A distinct lack of malodour down in the Kirkcudbright mud.

This is another trip from my back catalogue. It was a glorious July day when Tony and I made our way down the muddy banks of the River Dee at Kirkcudbright on the Solway coast. We launched from Gartshore Park to the west of the town. Although the mud looks terrible , it was actually only 2 cm thick with relatively firm ground beneath. We had expected it to be foul smelling but it was not malodorous.

We launched 2 hours after low water so the flood was well established. We kept out the main current by paddling in the shallows and sticking to the inside of the bends. The tower marks what used to be the end of the Kircudbright sewage pipe. Fortunately a new marine outfall was built in 2006 and the sewage treatment works' effluent is now discharged about 10km away, under the sea at the mouth of Kircudbright Bay.

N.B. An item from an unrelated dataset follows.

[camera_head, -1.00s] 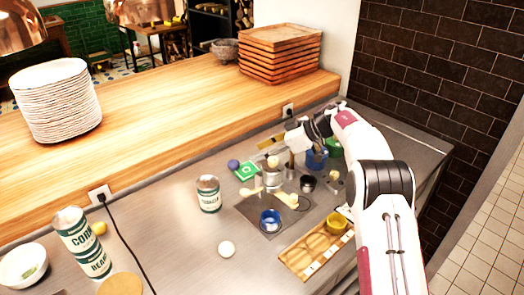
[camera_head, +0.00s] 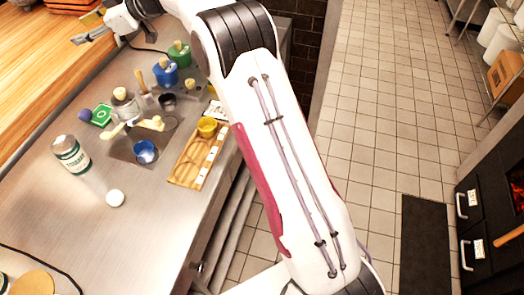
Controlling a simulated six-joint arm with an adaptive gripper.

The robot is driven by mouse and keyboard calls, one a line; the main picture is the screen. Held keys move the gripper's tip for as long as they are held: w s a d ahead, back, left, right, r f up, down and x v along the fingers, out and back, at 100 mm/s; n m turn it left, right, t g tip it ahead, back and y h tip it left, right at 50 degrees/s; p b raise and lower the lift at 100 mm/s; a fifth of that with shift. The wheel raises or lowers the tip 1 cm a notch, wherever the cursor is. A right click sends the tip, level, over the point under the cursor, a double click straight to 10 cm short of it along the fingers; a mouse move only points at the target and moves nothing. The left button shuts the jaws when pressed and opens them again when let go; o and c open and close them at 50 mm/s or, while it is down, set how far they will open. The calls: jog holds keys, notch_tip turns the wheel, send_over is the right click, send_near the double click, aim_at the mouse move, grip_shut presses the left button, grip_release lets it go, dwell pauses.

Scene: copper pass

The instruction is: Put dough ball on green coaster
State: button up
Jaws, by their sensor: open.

 Squabbling gulls were feeding at the rising margin of the tide which was...

 ...sweeping upstream. We could not yet see the sea beyond the muddy banks of the river channel.

 This old wooden fishing boat now lies above all but the highest tides but she has seen better days.

We paddled along the wooded shores of St Mary's Isle. The "isle" was the site of a priory dating back to the 12th century but nowadays it is just a secular peninsula. The channel between the isle and the mainland has long since silted up and the monks have long gone..

At last we caught sight of our destination. As the tide in the channel rose, Little Ross island and its lighthouse appeared over the mudflats.